I think most things have been covered by others, just a few notes:
For standard browsing there is little to no difference between IE9, FF, Chrome or Opera. I use all of them to varying degrees depending on what I'm doing.
This means that for the most part, it's purely personal preference.
For me, I've been using Chrome mostly in the last couple of years, with FF and Opera installed for other uses.
However Chrome recently removed their 'experimental' side-tabs option and I personally hate using tabs across the top. It's a bloody stupid place to keep them with vertical screen space so sparse and horizontal in plenty (look at those lovely wide borders on the left and right, keep the tabs there instead

).
So I'm back on Firefox (which I used since it was v0.2 and called 'firebird' right up until I switched to Chrome) with the "Tree style tab" add-on that puts the tabs on the left in a nice format.
Opera I tend to keep with specific tabs open for coding or I use it when I have a game open because I don't want to open my 'main' browser as I have so many tabs open that Windows' terrible memory management causes the machine to become very sluggish.
What do they excel at? Well, Opera has a lot of additional tools, has side tabs and plugin blocking built in.

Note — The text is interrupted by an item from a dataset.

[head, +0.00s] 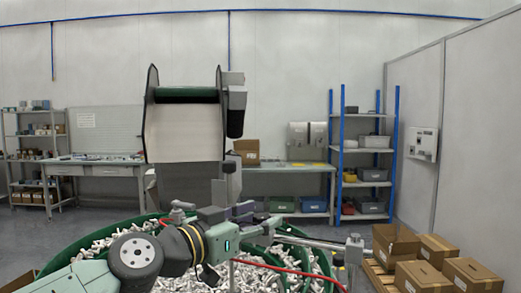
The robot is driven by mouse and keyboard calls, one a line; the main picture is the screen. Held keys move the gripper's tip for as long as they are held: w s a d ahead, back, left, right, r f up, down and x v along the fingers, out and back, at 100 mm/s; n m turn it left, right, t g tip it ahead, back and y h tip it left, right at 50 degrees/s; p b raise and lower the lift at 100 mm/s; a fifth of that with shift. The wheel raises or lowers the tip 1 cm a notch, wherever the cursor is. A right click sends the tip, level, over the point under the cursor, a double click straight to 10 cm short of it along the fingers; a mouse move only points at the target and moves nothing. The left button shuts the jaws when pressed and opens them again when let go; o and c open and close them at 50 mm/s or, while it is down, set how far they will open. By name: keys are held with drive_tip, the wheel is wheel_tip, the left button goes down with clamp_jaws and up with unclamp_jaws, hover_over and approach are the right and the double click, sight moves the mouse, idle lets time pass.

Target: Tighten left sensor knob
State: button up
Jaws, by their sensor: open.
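My gripper (264,232) reaches in from the lower left, above the green bowl (85,243) full of small white caps. Its jaws are open, near a cluster of metal fittings, but the picture is too small to tell whether they touch any. A metal rod runs right from there to a round grey end piece (355,248). A small fitting with a red part and a grey top (179,210) stands at the bowl's far left, behind my wrist. I cannot tell which of these pieces is the left sensor knob; it may be partly hidden by my arm.
A tall hopper with a green roller (187,95) stands behind the bowl. A red cable (290,271) crosses the bowl's right part. Cardboard boxes (420,277) stand on a pallet at the lower right. Workbenches and a blue shelf (364,172) are at the back, with open floor before them.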

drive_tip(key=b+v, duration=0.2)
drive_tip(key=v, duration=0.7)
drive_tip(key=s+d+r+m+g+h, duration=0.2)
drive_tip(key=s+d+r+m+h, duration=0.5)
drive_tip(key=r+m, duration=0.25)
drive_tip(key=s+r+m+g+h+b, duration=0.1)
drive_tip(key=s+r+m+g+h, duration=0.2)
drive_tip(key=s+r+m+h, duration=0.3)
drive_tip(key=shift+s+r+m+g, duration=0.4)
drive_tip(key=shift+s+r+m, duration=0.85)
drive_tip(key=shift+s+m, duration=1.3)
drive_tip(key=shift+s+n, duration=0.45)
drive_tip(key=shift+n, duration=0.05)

Firefox has the biggest range of add-ons with the most important being noscript and flashblock (I sort of include adblock+ in here, but I'm not using it atm, but that's another story) which make the browser far more secure than any other when used properly. Chrome has the smoothest UI and a nice range of add-ons, blocks plugins natively as well. Firefox, Opera and IE all have significant delays when navigating around tabs etc, this is due to the way the programs work internally. Chrome's multi-process method means everything feels much smoother (although it's not rendering pages any quicker) but you pay a premium in resources for that.
So yeah, you pick the one that works best for you out of those 4.
Quick note on Safari: It's Chrome without the add-ons and with an Apple UI forced on it. If that's your thing then go for it. It isn't mine as I find the Apple UI hideous to look at, unintuitive to use and Chrome uses the same engine with a smoother UI and better add-on support.
Beyond normal browsing you can't beat Chrome though. It supports both WebGL and has its new 'native client' technology (Bastion in a web browser.
No, really).
Behind that you have Firefox which has WebGL support.
Then Opera which has just all round good support across the board with HTML5.
IE9 comes last in this case with minimal HTML5 support, but at least it mostly works with XHTML and HTML4 these days.
IE8... Don't make me laugh, it's not even in the same class.
As a final note for Chrome, if you're worried about google tracking everything, there is the open source version that has all the Google extras removed called Chromium. This is actually the build that Audiosurf uses (albeit through the awesomium framework).